● **INPUT MATERIAL**
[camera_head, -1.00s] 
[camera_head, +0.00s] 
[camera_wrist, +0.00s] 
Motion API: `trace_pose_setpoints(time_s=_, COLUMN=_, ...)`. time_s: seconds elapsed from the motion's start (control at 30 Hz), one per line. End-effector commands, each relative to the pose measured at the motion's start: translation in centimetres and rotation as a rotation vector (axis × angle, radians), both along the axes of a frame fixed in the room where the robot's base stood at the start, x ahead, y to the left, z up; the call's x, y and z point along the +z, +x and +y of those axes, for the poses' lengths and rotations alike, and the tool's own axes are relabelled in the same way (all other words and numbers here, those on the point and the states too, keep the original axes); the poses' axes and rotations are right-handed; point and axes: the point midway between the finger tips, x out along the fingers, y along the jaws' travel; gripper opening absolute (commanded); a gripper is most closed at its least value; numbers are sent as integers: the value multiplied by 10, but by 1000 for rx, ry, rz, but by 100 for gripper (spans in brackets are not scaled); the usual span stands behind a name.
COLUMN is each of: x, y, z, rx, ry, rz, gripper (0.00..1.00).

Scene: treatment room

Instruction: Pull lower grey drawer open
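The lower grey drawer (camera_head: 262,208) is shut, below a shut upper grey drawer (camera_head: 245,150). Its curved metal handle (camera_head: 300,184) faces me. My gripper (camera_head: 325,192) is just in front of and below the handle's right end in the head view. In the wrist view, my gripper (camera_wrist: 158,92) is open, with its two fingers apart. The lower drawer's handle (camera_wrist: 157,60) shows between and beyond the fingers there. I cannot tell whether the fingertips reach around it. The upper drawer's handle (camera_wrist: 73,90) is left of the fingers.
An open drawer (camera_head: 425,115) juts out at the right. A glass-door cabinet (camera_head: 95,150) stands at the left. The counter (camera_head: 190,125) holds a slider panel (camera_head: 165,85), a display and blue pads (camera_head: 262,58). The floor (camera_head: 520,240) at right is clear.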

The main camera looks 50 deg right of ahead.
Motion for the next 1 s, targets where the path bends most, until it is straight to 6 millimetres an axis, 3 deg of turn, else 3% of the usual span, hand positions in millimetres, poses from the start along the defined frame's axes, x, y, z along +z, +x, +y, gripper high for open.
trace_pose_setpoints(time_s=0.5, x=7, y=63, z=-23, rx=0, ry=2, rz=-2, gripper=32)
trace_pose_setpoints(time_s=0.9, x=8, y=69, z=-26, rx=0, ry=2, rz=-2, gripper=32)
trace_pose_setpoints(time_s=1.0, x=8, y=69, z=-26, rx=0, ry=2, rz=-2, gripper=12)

---

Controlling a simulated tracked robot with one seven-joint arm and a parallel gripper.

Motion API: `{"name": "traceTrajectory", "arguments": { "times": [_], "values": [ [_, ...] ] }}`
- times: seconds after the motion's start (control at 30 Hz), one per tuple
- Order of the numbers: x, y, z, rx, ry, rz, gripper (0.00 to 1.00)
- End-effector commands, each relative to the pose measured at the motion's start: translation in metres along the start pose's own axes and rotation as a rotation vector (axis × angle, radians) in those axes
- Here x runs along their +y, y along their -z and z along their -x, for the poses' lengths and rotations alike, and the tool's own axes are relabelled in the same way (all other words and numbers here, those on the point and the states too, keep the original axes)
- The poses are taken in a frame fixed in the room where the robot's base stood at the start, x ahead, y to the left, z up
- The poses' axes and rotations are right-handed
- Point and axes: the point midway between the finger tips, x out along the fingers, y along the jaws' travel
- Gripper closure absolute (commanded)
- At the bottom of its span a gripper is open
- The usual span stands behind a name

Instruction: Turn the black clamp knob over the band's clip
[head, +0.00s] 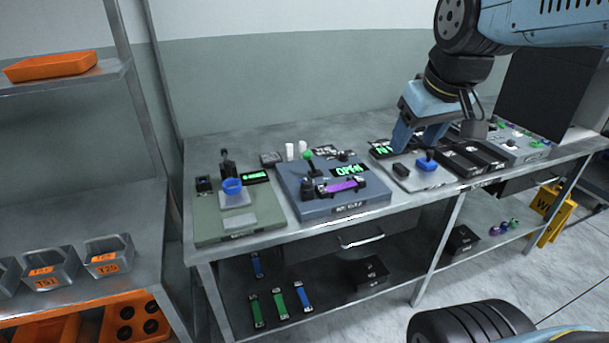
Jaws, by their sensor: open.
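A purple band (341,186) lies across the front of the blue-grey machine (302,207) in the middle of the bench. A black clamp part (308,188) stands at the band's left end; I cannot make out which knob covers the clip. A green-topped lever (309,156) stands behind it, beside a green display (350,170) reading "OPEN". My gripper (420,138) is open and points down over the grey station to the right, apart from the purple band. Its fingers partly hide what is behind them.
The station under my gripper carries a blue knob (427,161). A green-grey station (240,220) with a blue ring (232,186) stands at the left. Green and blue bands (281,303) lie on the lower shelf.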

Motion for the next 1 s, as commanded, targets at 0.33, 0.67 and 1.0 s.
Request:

● **WRITTEN PROBLEM**
Output the section opening with the line that has "- End-effector commands, each" and closing with the line that has "- Here x runs". Keep both end lines and leave out the rest.

● **CORRECT RESULT**
- End-effector commands, each relative to the pose measured at the motion's start: translation in metres along the start pose's own axes and rotation as a rotation vector (axis × angle, radians) in those axes
- Here x runs along their +y, y along their -z and z along their -x, for the poses' lengths and rotations alike, and the tool's own axes are relabelled in the same way (all other words and numbers here, those on the point and the states too, keep the original axes)

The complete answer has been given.